START

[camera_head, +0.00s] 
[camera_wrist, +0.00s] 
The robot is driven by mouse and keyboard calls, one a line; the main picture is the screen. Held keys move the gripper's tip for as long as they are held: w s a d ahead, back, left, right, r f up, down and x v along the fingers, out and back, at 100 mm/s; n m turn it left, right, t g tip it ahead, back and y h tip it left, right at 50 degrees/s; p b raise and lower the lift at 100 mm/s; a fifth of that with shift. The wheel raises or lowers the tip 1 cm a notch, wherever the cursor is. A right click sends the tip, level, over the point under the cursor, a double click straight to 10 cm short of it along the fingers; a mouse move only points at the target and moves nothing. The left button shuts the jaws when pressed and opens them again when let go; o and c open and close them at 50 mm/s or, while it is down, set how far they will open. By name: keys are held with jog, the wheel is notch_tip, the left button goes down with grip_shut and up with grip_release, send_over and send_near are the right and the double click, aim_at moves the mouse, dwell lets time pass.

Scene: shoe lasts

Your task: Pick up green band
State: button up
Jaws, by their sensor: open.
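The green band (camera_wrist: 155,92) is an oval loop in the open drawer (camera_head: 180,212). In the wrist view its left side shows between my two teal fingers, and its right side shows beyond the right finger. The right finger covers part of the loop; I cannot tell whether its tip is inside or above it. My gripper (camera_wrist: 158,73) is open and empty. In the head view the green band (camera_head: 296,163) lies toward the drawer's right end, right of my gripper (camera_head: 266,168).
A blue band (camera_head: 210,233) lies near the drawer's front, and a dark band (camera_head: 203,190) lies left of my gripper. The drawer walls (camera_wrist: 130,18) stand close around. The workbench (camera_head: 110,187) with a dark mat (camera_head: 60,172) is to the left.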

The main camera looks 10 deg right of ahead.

END

- **AIM OF THE TASK**: Nothing in the listing may be changed; retype it all exactly.

- **OUTPUT FOR THIS TASK**:
[camera_head, +0.00s] 
[camera_wrist, +0.00s] 
The robot is driven by mouse and keyboard calls, one a line; the main picture is the screen. Held keys move the gripper's tip for as long as they are held: w s a d ahead, back, left, right, r f up, down and x v along the fingers, out and back, at 100 mm/s; n m turn it left, right, t g tip it ahead, back and y h tip it left, right at 50 degrees/s; p b raise and lower the lift at 100 mm/s; a fifth of that with shift. The wheel raises or lowers the tip 1 cm a notch, wherever the cursor is. A right click sends the tip, level, over the point under the cursor, a double click straight to 10 cm short of it along the fingers; a mouse move only points at the target and moves nothing. The left button shuts the jaws when pressed and opens them again when let go; o and c open and close them at 50 mm/s or, while it is down, set how far they will open. By name: keys are held with jog, the wheel is notch_tip, the left button goes down with grip_shut and up with grip_release, send_over and send_near are the right and the double click, aim_at moves the mouse, dwell lets time pass.

Scene: shoe lasts

Your task: Pick up green band
State: button up
Jaws, by their sensor: open.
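The green band (camera_wrist: 155,92) is an oval loop in the open drawer (camera_head: 180,212). In the wrist view its left side shows between my two teal fingers, and its right side shows beyond the right finger. The right finger covers part of the loop; I cannot tell whether its tip is inside or above it. My gripper (camera_wrist: 158,73) is open and empty. In the head view the green band (camera_head: 296,163) lies toward the drawer's right end, right of my gripper (camera_head: 266,168).
A blue band (camera_head: 210,233) lies near the drawer's front, and a dark band (camera_head: 203,190) lies left of my gripper. The drawer walls (camera_wrist: 130,18) stand close around. The workbench (camera_head: 110,187) with a dark mat (camera_head: 60,172) is to the left.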

The main camera looks 10 deg right of ahead.

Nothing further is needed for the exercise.